Teo-Milliyetçilikler ve Trump’ı Anlamak

Trump “Benim başkanlığım Tanrı’nın planının bir parçası” derken Tanrı’nın sonsuz planını yer yüzünde gerçekleştirdiğine inanıyor.

Öncelikli olarak Teo-Milliyetçilik kavramının kulaklarınızı tırmaladığının farkındayım. Bu nedenle işe kavramsal bir çerçeve çizerek başlamak yerinde olacaktır. Milliyetçiliğe farklı ön ekler getirmek doğru mu sorusundan başlayalım. Etnik ve sivil milliyetçilik, kültürel ve politik milliyetçilik olmak üzere birçok farklı milliyetçilik tiplerinden bahsedilebilir. Nasıl dünya tarihinde tek tip bir modernleşmeden ve ulus devlet tipinden bahsedemiyorsak tek tip bir milliyetçilikten de bahsetmek mümkün gözükmüyor. Bazen de milliyetçiliği “Rus Milliyetçiliği”, “Amerikan Milliyetçiliği” ve “Türk Milliyetçiliği” gibi bir ulusa nispet ederiz. Tüm bunlar bize modernite gibi milliyetçiliğin de bağlamsal olduğunu, bir yere, zamana veya yaklaşıma ait olarak farklı ön ekler alabileceğini gösterir. Çünkü hava gibi milliyetçilik de hem her yerde bulunur hem de yakalanması oldukça zordur. Küresel sisteme, devletlere, insanların davranışlarına nüfuz eder ve hem muhafazakâr hem de devrimci bir güç olarak görülebilir. Bazen statükoyu tehdit eder bazen de onu besler. Bir zamanlar tabutuna son çivi çakılarak tarihin çöplüğüne gönderildiği iddia edilmiş olsa da şimdilerde milliyetçilik her yerde yeniden yükselişte gözüküyor. Bu açıdan bakıldığında dini ya da seküler gibi milliyetçiliğe ön ek getirmenin temelde sorun olmadığını söyleyebiliriz.

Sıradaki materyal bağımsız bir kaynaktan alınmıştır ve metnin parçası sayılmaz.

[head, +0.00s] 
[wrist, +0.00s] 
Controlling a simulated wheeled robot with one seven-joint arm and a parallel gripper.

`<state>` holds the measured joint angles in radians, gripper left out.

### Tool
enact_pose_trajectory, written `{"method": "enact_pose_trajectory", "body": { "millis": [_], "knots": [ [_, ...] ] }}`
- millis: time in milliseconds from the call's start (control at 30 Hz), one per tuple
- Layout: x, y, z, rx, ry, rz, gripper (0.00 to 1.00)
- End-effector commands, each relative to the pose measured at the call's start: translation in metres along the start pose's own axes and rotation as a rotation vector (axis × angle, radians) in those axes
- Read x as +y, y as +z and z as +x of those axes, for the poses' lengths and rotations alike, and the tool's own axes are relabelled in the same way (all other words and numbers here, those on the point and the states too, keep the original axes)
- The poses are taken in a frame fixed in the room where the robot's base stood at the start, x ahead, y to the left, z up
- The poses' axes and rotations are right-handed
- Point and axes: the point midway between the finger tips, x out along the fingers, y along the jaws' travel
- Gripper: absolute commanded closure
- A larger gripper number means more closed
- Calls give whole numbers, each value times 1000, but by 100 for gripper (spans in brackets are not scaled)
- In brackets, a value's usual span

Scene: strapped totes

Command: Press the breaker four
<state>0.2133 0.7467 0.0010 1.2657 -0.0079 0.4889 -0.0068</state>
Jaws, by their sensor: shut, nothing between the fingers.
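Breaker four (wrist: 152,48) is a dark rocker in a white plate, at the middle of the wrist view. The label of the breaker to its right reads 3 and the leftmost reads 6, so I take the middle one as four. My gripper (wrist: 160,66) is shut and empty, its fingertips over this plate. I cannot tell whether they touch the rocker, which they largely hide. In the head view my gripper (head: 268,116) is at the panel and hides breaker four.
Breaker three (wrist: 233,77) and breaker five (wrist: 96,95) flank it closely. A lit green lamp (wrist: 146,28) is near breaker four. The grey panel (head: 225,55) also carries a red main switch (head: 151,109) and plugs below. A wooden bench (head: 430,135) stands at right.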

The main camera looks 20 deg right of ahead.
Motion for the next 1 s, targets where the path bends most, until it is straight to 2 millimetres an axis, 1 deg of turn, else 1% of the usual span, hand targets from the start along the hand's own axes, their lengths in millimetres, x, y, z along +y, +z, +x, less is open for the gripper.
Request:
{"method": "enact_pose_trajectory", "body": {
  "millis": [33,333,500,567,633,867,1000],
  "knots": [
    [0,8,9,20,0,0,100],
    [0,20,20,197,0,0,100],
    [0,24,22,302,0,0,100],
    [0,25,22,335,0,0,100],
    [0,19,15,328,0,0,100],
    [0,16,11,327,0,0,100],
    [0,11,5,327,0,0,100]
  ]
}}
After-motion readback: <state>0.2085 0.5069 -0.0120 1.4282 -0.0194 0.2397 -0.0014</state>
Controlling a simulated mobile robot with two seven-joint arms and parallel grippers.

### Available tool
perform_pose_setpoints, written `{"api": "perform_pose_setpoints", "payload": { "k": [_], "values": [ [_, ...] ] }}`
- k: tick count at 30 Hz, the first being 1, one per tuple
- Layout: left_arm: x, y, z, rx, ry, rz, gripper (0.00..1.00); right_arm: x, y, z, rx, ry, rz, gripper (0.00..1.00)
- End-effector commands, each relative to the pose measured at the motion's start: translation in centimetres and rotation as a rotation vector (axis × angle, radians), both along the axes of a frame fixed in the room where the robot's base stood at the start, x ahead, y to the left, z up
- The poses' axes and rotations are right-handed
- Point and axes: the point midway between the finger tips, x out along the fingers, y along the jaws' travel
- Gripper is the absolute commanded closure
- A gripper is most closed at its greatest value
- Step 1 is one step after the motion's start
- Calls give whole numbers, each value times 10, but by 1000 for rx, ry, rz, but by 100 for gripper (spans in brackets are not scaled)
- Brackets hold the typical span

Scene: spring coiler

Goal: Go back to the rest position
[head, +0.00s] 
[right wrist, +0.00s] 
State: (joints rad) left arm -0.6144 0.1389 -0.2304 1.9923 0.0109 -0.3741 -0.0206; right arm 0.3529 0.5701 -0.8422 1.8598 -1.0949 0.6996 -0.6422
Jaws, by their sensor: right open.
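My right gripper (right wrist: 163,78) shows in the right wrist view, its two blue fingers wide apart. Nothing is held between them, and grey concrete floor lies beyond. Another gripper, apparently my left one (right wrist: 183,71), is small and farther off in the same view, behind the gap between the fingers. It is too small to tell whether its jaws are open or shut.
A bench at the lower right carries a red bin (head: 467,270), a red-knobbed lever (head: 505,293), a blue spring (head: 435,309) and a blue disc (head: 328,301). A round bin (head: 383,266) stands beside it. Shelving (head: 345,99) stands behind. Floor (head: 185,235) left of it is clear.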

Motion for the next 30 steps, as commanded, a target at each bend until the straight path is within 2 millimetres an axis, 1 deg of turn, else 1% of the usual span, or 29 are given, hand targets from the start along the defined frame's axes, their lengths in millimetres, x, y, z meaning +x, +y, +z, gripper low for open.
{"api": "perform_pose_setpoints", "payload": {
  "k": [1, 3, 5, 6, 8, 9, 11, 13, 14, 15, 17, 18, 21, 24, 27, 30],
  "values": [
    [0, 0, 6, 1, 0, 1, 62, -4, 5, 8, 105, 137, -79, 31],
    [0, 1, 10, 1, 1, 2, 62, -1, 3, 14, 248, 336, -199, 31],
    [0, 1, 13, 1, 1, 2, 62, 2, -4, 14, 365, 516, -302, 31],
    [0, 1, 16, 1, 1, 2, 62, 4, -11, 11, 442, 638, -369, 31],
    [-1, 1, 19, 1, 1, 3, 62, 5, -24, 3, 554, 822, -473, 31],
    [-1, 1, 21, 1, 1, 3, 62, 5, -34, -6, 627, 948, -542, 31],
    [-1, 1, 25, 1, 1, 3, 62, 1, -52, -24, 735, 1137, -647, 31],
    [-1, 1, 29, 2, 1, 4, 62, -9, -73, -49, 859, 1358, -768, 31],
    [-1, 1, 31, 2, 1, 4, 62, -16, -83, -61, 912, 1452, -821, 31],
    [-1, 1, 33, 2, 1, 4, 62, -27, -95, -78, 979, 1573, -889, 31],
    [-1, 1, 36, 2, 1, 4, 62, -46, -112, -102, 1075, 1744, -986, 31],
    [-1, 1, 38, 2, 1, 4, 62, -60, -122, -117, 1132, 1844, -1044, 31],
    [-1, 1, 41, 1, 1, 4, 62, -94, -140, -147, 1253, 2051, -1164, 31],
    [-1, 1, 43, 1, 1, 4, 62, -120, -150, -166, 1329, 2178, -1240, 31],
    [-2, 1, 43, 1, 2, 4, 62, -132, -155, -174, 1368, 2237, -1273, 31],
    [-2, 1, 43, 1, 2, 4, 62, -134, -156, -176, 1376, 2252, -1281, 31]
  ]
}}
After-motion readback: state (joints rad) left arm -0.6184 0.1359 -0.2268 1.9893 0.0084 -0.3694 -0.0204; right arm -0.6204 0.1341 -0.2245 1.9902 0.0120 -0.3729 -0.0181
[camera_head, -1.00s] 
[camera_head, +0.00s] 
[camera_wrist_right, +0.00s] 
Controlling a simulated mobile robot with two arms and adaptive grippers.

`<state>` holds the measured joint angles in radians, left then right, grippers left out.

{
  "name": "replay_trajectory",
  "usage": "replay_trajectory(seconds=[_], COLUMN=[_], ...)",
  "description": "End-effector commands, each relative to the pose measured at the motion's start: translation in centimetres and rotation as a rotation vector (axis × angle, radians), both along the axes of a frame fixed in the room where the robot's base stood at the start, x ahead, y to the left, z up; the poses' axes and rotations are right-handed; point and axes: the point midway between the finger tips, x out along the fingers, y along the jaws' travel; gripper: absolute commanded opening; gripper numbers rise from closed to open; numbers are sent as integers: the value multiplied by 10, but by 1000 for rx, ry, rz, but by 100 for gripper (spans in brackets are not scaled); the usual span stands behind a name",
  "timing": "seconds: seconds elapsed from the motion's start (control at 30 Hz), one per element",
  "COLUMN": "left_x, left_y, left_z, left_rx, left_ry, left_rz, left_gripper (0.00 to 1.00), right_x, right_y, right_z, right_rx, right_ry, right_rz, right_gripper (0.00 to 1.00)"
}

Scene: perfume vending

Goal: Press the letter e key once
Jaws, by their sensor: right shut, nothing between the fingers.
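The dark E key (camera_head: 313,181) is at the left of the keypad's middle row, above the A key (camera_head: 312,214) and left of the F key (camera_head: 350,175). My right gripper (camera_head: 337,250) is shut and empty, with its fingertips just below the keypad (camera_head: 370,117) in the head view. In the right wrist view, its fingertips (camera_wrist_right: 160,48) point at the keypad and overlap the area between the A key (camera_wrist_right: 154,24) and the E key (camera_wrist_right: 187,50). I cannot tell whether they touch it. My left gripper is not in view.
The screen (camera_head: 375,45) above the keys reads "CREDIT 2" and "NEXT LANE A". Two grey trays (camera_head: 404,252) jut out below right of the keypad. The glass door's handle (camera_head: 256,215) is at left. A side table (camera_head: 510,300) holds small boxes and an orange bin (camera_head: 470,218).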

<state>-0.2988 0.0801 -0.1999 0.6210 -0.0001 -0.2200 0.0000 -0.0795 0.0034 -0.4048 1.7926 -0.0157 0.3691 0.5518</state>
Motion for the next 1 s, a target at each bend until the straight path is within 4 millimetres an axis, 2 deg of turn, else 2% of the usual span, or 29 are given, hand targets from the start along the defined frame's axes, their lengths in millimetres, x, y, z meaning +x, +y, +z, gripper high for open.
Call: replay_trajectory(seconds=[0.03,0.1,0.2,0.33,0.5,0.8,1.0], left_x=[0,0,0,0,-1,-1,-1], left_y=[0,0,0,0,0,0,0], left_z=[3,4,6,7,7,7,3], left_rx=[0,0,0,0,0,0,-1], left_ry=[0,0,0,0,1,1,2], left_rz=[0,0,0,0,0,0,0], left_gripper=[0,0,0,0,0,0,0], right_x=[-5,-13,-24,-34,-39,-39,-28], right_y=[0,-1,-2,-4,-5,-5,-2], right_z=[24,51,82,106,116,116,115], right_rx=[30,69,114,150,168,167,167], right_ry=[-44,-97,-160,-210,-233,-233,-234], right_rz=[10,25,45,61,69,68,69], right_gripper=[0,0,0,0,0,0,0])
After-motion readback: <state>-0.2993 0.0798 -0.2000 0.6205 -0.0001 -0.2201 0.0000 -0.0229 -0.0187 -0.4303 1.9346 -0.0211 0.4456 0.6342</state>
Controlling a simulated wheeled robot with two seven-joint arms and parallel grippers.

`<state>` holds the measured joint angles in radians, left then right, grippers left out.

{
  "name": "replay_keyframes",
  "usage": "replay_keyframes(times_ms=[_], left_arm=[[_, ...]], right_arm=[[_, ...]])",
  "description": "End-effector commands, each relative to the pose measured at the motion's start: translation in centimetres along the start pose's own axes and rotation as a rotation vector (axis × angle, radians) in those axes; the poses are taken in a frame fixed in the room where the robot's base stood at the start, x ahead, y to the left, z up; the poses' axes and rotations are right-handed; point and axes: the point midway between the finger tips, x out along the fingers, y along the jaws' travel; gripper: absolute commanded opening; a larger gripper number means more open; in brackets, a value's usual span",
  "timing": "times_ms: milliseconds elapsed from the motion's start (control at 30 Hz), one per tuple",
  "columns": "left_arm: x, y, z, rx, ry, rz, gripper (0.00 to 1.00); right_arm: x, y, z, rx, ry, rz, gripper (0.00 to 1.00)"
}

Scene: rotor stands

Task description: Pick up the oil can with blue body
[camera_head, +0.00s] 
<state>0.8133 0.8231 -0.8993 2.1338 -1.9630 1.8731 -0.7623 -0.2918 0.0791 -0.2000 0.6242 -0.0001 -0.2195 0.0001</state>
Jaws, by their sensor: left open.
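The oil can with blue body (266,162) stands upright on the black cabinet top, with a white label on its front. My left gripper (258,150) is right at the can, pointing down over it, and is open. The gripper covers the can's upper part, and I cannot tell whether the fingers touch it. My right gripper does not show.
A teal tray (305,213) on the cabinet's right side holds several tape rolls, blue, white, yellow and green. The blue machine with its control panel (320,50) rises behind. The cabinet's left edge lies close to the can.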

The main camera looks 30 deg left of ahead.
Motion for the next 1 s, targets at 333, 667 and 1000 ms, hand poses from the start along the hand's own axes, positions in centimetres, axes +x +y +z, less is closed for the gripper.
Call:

Bu yazıda milliyetçilik konusunu tartışma alanı haline getirmeyeceğim. İlgilendiğim asıl mesele: son zamanlarda sekülerleşme tezi ile ilgili olarak gündeme gelen dini milliyetçiliği ve onun yükselişini anlamaya çalışmak… Bilindiği gibi yeni sekülerleşme tezi modernizm ile dinin ortadan kalkacağı ya da daha görünmez olacağı tezine meydan okudu. Din hayatımızdan bırakın çekip gitmeyi hayatımızda daha fazla görünür hale gelmeye başladı. Bu da bilinen aydınlanmacı sekülerleşme tezinin yeniden düzeltilerek kullanılmasını kaçınılmaz kıldı. Artık sekülerleşme dinin görünmez olmasını, din karşıtlığını ya da dinin kamusal alandan sürgün edilmesi gerektiği iddialarını taşımıyor. Bu açıdan sekülerleşme tezi din-devlet ayrılığı anlamıyla hukuki laiklik iddiasından da ayrışıyor. Sekülerleşme tezi bireyin gündelik yaşam içinde inşa ettiği yaşam tarzı ve alışkanlıklarla dini daha az referans alması anlamına geliyor. Din elbette hâlâ görünür, birey tarafından atıf alıyor ama sonunda birey gündelik yaşam içinde dini atıflarını bile daha dünyevi hizmetler için yeniden kullanıma dönüştürüyor. Bu nedenle yeni sekülerleşme tezi dini dışlamıyor, dini olanı da dönüştürüyor.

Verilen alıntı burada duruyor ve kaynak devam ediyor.